“Stay on message” is a term that we hear a lot, especially in the political arena. This concept is a simple one and can have a huge impact on the way you communicate on behalf of your company. It means to keep it simple and focused. Don’t let yourself wander off course or else you risk degrading the full impact of your message.
Ensuring that your message is powerful and resonates with your target market is not the sole responsibility of your PR person. Staying on message is the responsibility of every person who plays a role in your company. When someone asks, “So, what do you do here?” everyone should be able to give a clear and consistent answer. This shows outsiders that you are truly a team who works together for a common goal.
How do you take that authentic message and make sure that it is being conveyed clearly and consistently? You need to spend the time needed to evaluate your marketing messages and come up with a playbook from which your entire team is able to convey those important messages to both the outside world and inside the walls of your business.
Here is what you need to do:
Identify strengths and weaknesses. This is not a task for you to figure out alone. Talk to your employees and your customers to find out what they see as your company’s strengths and weaknesses. What do you do really well? What needs to be improved?
Make an assessment. Once you have compiled a thorough list of the strengths and weaknesses as identified by others, take the time to comb through them and outline your top strengths and weaknesses.
Assign your team. Break the list into strengths and weaknesses. Assign a team to review the items that are categorized as weaknesses for your business and come up with plans to turn them around. Take your list of strengths and crystallize them into your key messaging document.
Start with a positioning statement. There is a simple formula that you can use to write down your positioning statement:
For [target customer] that [need/care about] [company/product/service] is a [category/solution] that [key benefit]. Unlike [competitor], [company/product/service] is a [unique differentiator].
Here’s an example:
“For busy families that want healthier convenient foods, Organics Express is a food company that provides quick, healthy options.
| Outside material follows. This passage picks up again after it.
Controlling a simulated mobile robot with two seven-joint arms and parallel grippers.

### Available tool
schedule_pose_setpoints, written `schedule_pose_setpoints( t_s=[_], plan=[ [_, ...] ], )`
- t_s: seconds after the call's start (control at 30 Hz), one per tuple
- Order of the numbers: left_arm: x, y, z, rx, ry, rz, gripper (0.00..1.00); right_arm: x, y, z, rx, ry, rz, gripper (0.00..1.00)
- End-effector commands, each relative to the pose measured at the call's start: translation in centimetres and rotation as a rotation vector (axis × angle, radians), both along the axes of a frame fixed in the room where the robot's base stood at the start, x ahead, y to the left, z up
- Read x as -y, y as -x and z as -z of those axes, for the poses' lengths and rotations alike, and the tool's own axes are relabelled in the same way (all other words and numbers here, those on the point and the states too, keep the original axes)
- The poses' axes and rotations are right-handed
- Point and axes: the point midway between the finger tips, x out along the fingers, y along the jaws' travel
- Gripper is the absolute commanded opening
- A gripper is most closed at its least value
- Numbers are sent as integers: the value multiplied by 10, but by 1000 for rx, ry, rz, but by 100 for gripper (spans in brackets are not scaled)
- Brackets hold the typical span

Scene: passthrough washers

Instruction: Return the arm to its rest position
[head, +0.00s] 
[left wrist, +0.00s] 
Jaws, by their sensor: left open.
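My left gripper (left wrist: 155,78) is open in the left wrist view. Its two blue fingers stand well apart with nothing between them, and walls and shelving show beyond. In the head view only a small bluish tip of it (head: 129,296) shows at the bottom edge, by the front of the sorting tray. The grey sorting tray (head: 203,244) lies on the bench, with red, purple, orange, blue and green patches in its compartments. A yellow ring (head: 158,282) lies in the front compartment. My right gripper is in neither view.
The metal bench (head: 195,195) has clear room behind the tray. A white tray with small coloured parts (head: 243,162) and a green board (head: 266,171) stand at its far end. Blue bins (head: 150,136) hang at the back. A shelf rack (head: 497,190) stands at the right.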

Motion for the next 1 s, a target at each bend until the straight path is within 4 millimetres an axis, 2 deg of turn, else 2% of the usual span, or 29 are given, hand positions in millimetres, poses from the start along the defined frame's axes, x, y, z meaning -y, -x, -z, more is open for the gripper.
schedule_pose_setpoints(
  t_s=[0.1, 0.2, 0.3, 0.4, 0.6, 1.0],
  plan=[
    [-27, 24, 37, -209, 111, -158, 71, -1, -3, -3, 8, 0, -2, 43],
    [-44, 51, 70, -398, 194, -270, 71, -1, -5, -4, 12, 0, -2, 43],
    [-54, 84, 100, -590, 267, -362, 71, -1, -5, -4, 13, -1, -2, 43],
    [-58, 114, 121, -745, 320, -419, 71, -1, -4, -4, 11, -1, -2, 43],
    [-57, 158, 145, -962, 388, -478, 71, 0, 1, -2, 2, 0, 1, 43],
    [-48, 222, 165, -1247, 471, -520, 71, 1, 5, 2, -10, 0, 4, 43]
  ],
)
Unlike most convenience food brands, Organics Express is a healthier, more affordable alternative for families on the go.”
Know what sets you apart. Early on, make sure that you know the unique aspects of your company and product that separate it from the competition. Put these down in a company overview, or what we call a boilerplate.
Take it to your team. Once you get your message written down, share it with your team and ask them for any feedback. Make edits as needed and polish it up so that it is ready to shine.
Go live with the message. Now that your message has been boiled down to the important parts, it’s time to share it with your team, your customers, and the world. Make it an accessible document so that it can be included in press releases, web content, brochures, PowerPoint presentations, and anything else that gets your message out there!